While back home in Botswana the Voice Newspaper wrote that Lobola is meant to compensate the parents of the bride that pain of separating with their beloved child since birth, demonstrates a very paternalistic view of the world. While the Ministry of Public Health states that It involves a formal process of complex negotiations between bride and grooms families to arrive at a bride price. That pretty much seals legitimising paying the bride price. It is not coincidental that both South Africa and Botswana exhibit very high rates of female abuse including rape, as has been previously reported in the Gazette.

Cultural systems are found to be amongst the chains that bind married women to abusive relationships, according to social researcher Malesela Edward Montle. South Africa, in the present day, is overwhelmed by a vexing toll of domestic violence and femicide. It is worth clicking on this link to read more about conceptualising lobola as a perpetrator of gender-based violence in http://journalarticle.ukm.my/16995/1/42975-138186-1-SM.pdf
Earlier last year a Namibian parliamentarian Elma Dienda announced that rape does not exist in marriage, as a husband cannot rape his wife – this, despite of Namibia being an example of a country where the rape law explicitly criminalises marital rape.

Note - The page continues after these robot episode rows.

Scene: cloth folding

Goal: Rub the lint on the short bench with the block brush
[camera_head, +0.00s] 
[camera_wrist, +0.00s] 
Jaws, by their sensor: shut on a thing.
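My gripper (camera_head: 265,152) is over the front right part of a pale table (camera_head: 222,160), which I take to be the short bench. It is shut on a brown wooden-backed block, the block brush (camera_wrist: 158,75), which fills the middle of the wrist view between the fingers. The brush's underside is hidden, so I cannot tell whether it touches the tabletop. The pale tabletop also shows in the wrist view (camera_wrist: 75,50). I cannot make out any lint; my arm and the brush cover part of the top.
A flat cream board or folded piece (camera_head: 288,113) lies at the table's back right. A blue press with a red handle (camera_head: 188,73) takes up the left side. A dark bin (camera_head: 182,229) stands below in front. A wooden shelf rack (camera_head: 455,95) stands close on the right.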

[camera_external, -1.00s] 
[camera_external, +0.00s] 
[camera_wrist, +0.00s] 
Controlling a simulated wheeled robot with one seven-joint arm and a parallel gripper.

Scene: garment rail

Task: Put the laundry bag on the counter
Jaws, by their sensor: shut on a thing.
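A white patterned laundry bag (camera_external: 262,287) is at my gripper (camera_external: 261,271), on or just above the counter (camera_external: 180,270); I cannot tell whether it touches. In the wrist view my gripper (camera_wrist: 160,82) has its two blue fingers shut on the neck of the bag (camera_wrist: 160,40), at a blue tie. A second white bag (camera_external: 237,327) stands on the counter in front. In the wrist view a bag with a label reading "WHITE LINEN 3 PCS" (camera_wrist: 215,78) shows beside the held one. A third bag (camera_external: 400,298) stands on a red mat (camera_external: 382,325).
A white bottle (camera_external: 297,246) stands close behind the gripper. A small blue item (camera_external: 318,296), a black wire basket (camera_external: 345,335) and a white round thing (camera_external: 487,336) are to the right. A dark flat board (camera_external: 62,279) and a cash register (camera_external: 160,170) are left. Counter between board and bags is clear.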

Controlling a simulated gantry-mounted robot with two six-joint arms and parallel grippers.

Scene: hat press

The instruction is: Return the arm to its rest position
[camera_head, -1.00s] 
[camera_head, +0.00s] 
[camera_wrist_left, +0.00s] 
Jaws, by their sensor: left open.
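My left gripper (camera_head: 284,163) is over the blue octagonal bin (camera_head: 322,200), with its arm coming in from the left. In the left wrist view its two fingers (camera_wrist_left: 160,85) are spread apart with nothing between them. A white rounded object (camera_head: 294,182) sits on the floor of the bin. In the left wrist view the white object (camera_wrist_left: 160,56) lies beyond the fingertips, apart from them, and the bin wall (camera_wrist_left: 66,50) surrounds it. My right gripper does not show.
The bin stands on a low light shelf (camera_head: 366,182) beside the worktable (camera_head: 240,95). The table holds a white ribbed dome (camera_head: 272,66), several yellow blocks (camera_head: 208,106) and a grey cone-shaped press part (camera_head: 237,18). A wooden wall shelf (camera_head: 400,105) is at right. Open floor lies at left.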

Marital rape still not a crime in Botswana, in spite of Botswana being a signatory and having ratified a number of international instruments aimed at eliminating any form of gender-based violence. Rape is mentioned seventeen times in the review of the constitution mostly calling for capital punishment, that it failed to mention Lobola, shows that at least, as far as Batswana are concerned, paying the bridal price is not linked at all with serious gender issues. Zimbabwe is considering joining others to make paying a bridal price illegal. For Botswana, the dots also need to be joined, research carrying out, and informed conclusions made. The first step is to criminalise marital rape. Importantly, let one of the acknowledged drivers of gender violence be legislated against. Paying for brides is an anachronism that needs confining to history, let it become so in 2023.